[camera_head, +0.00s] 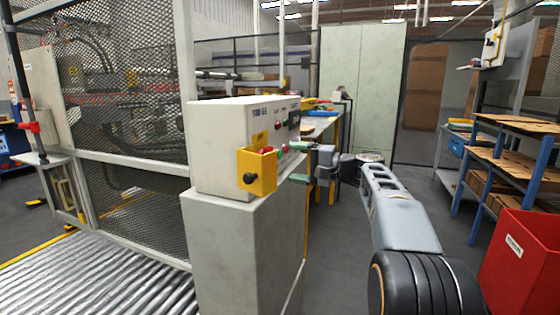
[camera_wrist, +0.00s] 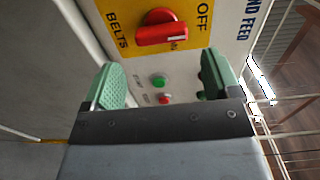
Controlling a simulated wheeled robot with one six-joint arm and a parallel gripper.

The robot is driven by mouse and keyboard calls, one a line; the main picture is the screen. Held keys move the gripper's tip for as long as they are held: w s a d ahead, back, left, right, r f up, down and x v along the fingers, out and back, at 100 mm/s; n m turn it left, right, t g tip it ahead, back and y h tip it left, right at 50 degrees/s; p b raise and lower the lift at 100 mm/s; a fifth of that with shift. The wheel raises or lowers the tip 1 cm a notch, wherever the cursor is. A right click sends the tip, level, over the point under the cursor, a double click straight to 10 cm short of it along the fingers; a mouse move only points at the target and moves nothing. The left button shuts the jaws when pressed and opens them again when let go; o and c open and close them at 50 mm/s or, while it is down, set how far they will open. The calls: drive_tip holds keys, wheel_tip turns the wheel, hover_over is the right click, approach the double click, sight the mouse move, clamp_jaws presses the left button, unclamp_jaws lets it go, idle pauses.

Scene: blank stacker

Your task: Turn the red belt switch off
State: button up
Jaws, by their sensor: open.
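The red belt switch (camera_wrist: 160,33) is a rotary knob on a yellow plate (camera_wrist: 125,12) marked BELTS and OFF, near the top of the wrist view. Its handle lies roughly crosswise in that view, and the OFF word is above and to its right. My gripper (camera_wrist: 163,82) is open, with its two green fingers apart and nothing between them. The switch is beyond the fingertips, not touched. In the head view my gripper (camera_head: 299,162) is beside the right-hand panel face of the grey control box (camera_head: 222,150).
A green button (camera_wrist: 158,80) and a red button (camera_wrist: 165,99) sit on the same panel, seen between the fingers. A yellow box with a black knob (camera_head: 250,178) sticks out from the control box's front. A red bin (camera_head: 520,265) stands at right.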

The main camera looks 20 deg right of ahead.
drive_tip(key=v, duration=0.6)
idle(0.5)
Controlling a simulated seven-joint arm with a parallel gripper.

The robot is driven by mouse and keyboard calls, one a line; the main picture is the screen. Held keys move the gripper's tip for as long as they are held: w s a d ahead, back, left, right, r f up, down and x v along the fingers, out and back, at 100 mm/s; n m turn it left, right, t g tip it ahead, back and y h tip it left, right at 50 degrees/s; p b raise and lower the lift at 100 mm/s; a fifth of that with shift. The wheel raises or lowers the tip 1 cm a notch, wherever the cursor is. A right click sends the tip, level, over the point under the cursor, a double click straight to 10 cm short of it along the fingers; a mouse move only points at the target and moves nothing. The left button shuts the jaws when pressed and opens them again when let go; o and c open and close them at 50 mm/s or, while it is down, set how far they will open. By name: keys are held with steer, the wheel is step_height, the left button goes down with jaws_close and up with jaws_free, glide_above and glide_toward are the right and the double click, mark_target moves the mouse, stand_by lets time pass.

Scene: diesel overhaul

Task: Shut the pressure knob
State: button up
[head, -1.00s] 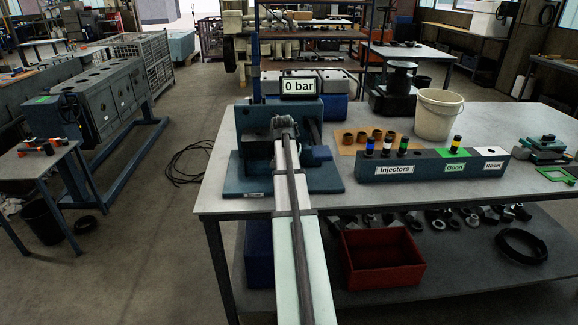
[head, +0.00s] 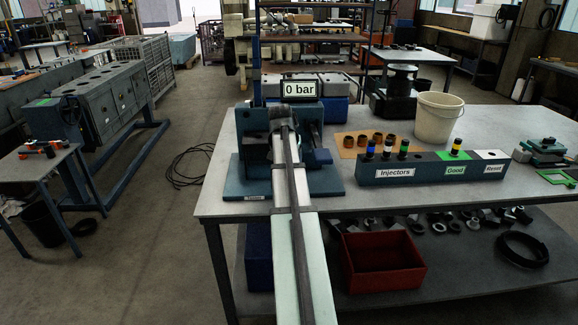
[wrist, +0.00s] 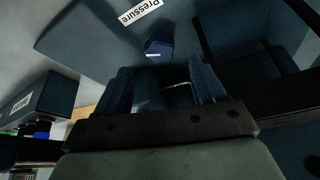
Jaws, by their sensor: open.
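The pressure knob (wrist: 158,47) is a small dark blue faceted knob beside a white "Pressure" label (wrist: 140,11) in the wrist view. My gripper (wrist: 163,82) is open, with its two blue fingers apart. The knob shows just beyond the gap between the fingertips, and I see no contact. A thin bright rod shows between the fingers. In the head view the blue test stand (head: 335,183) stands at the table's left end, with a "0 bar" display (head: 300,88) above it. My arm reaches over the stand and hides part of it; I cannot make out the knob there for certain.
An injector rack (head: 420,172) stands right of the stand, with several injectors in it. A wooden board (head: 347,148) with brass-coloured pieces and a white bucket (head: 438,115) are behind it. A red bin (head: 382,262) sits on the lower shelf. Bare tabletop lies in front of the rack.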

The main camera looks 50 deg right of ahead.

▶ **Prompt**
From the entries above, extract each line containing "simulated".

▶ **Task result**
Controlling a simulated wheeled robot with one six-joint arm and a parallel gripper.
Controlling a simulated seven-joint arm with a parallel gripper.

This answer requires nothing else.